Defining the keyboard behavior of the component

In the template, we are detecting the keyup event inside the div by using the (keyup) event syntax, which is binding the occurrence of the native browser keyup event to a component method called onKeyUp.

So this is another goal of the component class: it will not only define the public API of our component and provide a place to store variables used in the component's template, but it also contains a definition of how the component should react to the user input.

In our case, we defined the keyboard handling behavior of our component in this method:

Let's then break down how the keyboard behavior works:

  • If the key pressed is backspace, we are going to remove a character from the value string
  • If another key is pressed that is not Ctrl, Cmd or other special keys, we are going to add the key that was pressed to the value string

Notice that we did not interact with the template directly, we just modified the value variable and Angular detected this change transparently and ensured that the new value was reflected on the screen.

This is a simplified implementation of the input behavior, to illustrate both how the Shadow DOM browser functionality works, and how Angular provides approximately the same functionality.

Conclusions

So in a Nutshell, this is what Angular Core (the view layer part at least) is all about!
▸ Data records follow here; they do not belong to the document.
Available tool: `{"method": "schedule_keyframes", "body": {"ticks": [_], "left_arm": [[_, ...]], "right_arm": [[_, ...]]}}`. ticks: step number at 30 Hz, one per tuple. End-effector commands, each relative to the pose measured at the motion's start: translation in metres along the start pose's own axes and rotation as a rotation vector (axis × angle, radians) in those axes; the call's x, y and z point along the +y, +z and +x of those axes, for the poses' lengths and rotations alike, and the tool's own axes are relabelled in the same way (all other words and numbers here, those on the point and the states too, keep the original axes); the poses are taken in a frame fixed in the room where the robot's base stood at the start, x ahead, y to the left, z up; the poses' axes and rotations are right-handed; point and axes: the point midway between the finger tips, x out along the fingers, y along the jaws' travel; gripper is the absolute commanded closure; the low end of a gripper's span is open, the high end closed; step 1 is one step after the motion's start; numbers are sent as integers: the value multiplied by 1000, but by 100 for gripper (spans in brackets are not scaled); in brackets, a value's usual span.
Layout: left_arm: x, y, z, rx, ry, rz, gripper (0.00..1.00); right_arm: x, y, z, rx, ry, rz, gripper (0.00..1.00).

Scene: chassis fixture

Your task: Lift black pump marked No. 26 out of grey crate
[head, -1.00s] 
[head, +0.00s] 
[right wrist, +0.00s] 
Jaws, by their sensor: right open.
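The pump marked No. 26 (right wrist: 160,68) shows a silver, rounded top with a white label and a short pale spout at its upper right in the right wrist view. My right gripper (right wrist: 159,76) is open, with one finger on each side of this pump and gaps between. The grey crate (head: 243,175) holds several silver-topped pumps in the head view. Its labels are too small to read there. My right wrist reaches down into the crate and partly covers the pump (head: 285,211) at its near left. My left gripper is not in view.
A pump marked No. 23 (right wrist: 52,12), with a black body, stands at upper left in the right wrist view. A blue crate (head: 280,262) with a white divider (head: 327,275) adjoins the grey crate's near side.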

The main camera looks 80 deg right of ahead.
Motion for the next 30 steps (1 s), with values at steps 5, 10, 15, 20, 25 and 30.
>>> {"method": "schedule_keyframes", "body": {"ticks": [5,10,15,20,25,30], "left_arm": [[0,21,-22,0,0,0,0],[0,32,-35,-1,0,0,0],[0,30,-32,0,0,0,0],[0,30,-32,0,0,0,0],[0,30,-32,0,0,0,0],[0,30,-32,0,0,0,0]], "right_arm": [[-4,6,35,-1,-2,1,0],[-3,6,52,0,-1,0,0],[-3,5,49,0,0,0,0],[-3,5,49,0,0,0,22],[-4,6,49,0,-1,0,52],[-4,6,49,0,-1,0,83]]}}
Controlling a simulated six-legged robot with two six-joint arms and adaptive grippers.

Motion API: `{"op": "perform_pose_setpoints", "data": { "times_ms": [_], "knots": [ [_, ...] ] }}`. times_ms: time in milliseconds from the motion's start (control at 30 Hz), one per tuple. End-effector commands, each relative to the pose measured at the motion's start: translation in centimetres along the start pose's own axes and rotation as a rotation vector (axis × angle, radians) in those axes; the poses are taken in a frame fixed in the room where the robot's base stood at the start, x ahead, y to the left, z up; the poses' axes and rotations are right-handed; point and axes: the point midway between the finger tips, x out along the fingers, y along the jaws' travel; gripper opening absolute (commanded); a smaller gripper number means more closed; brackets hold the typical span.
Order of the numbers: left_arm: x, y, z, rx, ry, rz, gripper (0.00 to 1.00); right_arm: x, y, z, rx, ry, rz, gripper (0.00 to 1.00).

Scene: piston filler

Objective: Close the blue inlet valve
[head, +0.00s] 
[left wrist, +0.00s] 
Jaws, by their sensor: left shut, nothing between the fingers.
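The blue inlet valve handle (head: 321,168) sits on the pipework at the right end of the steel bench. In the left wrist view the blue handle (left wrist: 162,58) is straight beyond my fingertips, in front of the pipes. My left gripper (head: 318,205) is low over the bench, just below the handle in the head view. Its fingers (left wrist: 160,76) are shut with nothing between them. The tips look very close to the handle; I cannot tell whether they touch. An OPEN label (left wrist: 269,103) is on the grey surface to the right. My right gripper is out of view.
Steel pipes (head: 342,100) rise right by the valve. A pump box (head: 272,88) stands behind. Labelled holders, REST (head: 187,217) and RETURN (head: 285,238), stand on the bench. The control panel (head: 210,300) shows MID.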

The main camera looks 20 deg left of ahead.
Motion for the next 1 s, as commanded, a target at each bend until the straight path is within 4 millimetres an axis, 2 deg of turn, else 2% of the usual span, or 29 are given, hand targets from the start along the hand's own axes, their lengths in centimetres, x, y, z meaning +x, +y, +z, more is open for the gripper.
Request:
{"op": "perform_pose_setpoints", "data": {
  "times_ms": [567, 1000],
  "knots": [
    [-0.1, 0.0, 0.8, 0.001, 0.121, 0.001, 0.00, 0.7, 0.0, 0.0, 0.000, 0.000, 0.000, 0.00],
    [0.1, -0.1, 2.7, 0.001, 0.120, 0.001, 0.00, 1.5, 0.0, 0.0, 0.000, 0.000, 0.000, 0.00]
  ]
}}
It's like a missing toolkit for extending the browser with our own HTML elements, with their own API, look and feel and behavior.

Maybe the key design philosophy of this toolkit is that it's designed to extend HTML instead of replacing it, by providing a Javascript implementation of some functionality that until now was only available as an internal browser composition mechanism.

The goal is to define our own HTML elements and use them to compose our application, in a very similar way to what browsers are already doing under the hood.

I hope this post gives you a good initial overview on Angular Components and Directives, and that you enjoyed it!